絵だけを保存する愚を嘆く


どうやら文化庁にとっては、高松塚の壁画は重要だが、石室はそれほど大切でもないようだ。報道を見る限り、古墳そのものには執着していない。壁画を残しましょうね、とやっていれば、テレビはその話を流してくれるし、飛鳥美人のかつての姿は映りがいいしで、世論をよろしく誘導できると踏んでいるのだろう。

しかし、問題は「今の世論」だけではない。

なぜ壁画がこの二、三十年で痛んだかというと、石室を開けたからだ。皇室の墓として敬われてきた古墳を、学術研究が目的とは云え、その必要の是非や保存技術の開発といった問題が残っていた時点で、やってしまったことが今日の惨状の原因だ。つまり、その時の議論で優勢である意見が必ずしも「正しい」わけではない。そのことを改めて見直して欲しい。ここで、射程を長く深くとり、かなりの長期を見越して考えておくことが何よりも優先すべきことだと思われる。またバタバタとやってしまっては、同じ過ちを繰り返しかねない。「兎に角、残さなければならない。きちんと保存さえしたら、その後の対処はゆっくり議論すればいい。」という考えに潜む嘘を易易と受け入れてはいけないのだ。

先ず、残すものは何か。これが大変に厄介な問題だ。常識的に考えて、壁画が残ればいいというものではない。少し考えれば分かる。今テレビに見る状況は、ニュースでグラフィックに説明されるところの、ばらした石室を新しく建てた別の建物に展示した姿とは、似ても似つかない。古代から残されたものは、塚に埋まった石室であり、その狭っ苦しいところを飾る壁画である。勿論、棺や副葬品も一緒だ。一つ一つをばらばらにしてしまっては、それらが纏まっていた意味が見えなくなる。素人であればなおのこと、当時の姿を頭の中で再現するのが難しい。

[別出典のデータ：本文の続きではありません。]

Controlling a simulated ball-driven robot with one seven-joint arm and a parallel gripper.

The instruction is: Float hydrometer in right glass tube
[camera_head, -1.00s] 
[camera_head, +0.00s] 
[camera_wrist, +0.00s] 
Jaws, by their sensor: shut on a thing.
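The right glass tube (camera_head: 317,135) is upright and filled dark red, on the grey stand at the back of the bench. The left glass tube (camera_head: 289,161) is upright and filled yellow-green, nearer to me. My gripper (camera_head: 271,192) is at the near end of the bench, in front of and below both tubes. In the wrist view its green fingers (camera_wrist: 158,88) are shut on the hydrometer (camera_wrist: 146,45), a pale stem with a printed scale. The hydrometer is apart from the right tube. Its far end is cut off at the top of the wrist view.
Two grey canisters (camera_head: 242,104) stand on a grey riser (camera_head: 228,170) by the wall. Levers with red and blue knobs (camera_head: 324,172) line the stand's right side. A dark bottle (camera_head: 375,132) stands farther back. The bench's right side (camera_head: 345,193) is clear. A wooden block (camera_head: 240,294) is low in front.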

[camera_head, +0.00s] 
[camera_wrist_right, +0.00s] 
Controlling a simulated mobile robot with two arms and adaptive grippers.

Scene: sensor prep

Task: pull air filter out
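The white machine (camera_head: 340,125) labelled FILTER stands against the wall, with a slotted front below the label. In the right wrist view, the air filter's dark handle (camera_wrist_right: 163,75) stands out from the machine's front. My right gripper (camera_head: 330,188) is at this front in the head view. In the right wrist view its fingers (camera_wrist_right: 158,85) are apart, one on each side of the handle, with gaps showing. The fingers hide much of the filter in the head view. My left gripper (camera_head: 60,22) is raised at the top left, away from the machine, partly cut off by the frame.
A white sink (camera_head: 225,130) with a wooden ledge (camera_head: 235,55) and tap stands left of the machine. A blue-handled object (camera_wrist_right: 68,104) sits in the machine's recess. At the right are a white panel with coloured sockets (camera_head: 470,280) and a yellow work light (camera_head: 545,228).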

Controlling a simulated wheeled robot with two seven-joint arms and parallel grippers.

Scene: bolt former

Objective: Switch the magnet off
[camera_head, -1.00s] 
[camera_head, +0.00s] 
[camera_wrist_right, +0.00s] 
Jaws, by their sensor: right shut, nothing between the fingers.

それに、今有力とされる方法をとると、壊れてしまって取り戻せなくなるものがたくさんある。塚そのものはどうなるのか。土など見る必要など無いということだろうか。今はできなくとも、将来的に盛土を丁寧に調査して分かることもあるだろう。例えばどうやって土を固めたのか。古代の土木技術を侮ることはできない。石室を支える部分と、側面や上部では、それぞれ工法が違っているように思われる。それをきちんと調べるつもりはあるのか。いや、そんな調査は充分に開発されているのか。できることなら、高松塚の土木技術が渡来のものか、はたまた在来のものなのか明らかにして欲しい。

大体、今のように皆が寄って集ってくるようだと、ケースに入れても壁画自体の保全さえも危うくなりそうだ。皆の興味が集中しているから、誰もがあの手この手でやって来て、功績を上げたいと苦心することだろう。もしそうなると、やがては切り刻まれかねない。「今ならまだ調査は可能だが、将来痛んでしまってからでは手遅れになって、充分な調査もされないままに失われる。」と誰も言わないとは限らない。

例え高松塚古墳の壁画が結果的に傷んでしまっても、ここで保存の基本的な問題を議論し、意識を共有化することを是非にも優先して欲しい。心から願う。